A novel definition of real Fourier transform
Fulvio Sbisà
TL;DR
The paper introduces a real-valued Fourier transform $\mathscr{F}_{\mathbb{R}}$ that maps real functions to real outputs, avoiding the two-component representation of the standard real/imaginary decomposition. It constructs this transform via a symmetric-antisymmetric decomposition on the Schwartz space, defines $\mathscr{F}_{\mathbb{R}}$ and its inverse through $S$ and $D$, and proves an inversion theorem with $\mathscr{F}_{\mathbb{R}}^{a}$ coinciding with $\mathscr{F}_{\mathbb{R}}$, making it an involution. The framework is shown to be unitary on $L^2$, extendable to $L^2$ and $L^1 \to C_0$, with eigenfunctions given by Hermite functions, and it yields explicit convolution relations that involve the parity operator.

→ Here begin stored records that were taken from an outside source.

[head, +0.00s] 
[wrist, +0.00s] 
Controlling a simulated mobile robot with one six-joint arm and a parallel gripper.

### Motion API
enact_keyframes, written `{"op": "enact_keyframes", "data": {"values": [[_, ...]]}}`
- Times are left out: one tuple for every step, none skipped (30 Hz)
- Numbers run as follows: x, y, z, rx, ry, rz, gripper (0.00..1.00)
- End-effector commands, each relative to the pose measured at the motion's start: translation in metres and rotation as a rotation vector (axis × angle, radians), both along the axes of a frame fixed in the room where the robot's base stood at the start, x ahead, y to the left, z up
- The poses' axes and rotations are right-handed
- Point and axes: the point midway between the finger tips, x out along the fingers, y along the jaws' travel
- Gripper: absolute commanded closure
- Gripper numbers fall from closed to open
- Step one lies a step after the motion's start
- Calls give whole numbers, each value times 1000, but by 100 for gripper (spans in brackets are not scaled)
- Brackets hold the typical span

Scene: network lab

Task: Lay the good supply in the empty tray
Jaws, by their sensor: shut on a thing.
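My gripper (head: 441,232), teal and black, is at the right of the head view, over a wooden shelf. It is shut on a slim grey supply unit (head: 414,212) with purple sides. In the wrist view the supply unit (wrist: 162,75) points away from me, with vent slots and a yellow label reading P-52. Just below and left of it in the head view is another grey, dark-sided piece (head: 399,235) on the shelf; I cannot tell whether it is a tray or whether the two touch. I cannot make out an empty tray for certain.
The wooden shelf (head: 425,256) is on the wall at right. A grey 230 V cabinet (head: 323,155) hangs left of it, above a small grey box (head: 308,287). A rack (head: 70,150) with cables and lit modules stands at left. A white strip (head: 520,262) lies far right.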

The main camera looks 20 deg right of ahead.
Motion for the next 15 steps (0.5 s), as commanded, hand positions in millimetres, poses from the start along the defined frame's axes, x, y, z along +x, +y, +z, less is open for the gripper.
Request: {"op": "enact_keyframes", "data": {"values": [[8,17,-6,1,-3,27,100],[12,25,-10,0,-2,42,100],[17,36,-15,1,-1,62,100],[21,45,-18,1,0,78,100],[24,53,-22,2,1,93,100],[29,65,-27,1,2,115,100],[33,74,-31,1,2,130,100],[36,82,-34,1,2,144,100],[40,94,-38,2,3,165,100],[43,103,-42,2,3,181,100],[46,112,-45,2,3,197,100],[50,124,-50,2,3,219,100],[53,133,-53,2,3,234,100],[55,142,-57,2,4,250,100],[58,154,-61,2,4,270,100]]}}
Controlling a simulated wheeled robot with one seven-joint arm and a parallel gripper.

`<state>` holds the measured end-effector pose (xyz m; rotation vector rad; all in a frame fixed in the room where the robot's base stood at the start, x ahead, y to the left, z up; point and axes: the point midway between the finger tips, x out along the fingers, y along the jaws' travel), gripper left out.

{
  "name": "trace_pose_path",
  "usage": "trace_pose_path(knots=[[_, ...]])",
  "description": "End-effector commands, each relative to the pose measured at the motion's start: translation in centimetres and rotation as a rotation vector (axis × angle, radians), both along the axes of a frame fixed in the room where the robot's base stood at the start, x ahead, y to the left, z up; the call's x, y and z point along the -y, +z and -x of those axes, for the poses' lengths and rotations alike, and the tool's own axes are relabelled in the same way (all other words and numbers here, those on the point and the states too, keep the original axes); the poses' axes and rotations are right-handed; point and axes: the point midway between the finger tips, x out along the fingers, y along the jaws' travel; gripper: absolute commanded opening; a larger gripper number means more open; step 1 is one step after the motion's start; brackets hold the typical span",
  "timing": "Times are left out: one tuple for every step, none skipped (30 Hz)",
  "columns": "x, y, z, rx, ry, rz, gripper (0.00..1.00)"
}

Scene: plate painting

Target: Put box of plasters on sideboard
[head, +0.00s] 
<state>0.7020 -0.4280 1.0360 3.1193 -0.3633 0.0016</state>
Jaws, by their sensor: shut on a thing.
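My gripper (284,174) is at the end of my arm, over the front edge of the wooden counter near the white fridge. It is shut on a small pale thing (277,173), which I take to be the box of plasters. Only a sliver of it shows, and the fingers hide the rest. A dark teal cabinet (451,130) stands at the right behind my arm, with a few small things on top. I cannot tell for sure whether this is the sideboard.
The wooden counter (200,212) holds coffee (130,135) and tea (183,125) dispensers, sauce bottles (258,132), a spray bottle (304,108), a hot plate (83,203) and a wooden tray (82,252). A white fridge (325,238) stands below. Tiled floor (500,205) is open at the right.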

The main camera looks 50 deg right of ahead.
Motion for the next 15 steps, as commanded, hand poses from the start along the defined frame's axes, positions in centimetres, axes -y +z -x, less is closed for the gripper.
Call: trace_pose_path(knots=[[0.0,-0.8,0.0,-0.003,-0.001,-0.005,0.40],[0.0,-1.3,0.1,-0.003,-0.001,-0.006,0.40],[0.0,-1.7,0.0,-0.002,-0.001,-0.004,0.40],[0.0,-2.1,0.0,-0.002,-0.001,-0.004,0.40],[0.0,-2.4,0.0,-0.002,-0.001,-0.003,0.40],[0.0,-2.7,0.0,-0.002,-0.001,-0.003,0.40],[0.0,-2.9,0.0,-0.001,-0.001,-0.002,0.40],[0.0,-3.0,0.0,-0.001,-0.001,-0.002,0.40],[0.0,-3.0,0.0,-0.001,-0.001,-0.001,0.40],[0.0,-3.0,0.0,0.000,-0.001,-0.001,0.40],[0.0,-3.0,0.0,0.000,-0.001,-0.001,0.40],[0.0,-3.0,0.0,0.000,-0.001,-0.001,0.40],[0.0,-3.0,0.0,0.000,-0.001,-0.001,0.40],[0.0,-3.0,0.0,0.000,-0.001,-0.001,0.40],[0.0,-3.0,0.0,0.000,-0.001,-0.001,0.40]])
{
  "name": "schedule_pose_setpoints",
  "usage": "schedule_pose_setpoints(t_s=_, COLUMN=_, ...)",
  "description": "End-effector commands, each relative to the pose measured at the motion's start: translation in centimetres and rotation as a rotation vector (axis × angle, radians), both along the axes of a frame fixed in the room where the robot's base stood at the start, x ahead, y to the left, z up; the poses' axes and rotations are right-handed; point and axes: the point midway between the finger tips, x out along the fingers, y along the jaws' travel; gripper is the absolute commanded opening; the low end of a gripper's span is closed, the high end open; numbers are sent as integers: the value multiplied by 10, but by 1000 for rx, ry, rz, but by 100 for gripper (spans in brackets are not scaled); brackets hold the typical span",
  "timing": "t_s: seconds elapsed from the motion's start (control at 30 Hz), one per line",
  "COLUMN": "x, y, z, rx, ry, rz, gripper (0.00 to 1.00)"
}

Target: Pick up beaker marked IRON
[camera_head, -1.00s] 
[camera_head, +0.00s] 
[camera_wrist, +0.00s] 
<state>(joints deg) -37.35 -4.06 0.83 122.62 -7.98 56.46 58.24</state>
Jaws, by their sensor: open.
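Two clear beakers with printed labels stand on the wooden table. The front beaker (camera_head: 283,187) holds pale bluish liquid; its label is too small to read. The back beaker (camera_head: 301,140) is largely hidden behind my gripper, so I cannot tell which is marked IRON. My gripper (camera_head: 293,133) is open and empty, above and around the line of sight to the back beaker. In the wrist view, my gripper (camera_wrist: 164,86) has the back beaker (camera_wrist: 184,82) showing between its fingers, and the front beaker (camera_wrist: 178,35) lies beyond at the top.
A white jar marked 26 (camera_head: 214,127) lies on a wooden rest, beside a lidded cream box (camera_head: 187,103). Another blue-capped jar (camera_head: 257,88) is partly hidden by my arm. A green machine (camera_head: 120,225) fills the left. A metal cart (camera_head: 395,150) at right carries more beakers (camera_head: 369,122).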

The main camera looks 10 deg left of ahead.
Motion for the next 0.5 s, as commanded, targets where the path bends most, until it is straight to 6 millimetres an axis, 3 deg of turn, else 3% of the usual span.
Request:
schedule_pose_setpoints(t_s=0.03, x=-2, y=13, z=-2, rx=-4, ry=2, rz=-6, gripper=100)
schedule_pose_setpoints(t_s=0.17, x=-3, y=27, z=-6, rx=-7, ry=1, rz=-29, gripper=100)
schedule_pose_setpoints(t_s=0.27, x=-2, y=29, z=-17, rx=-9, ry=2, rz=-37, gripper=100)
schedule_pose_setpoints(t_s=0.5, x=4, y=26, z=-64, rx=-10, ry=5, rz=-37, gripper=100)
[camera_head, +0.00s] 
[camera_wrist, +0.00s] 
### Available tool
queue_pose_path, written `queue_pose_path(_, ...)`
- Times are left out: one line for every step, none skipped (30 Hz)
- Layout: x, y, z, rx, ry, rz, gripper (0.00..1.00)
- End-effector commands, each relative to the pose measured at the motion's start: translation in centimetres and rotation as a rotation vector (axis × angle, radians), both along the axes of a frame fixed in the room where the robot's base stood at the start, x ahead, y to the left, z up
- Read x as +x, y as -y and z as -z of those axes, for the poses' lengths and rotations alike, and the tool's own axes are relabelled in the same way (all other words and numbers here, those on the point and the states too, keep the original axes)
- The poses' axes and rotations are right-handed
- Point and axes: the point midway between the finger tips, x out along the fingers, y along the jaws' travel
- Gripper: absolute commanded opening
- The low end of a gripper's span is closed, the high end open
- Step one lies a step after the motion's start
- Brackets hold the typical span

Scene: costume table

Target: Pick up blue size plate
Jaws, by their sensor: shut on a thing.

The approach preserves parity, provides a natural modal expansion via real-valued kernels, and offers potential simplifications for symmetric problems, while maintaining essential Fourier-analytic properties such as inversion, unitarity, and convolution duality.
Abstract
We propose a novel definition of Fourier transform, with the property that the transform of a real function is again a real function (without doubling the number of real components). We prove the inversion theorem for the novel definition, and show that it shares the good properties of the usual definition.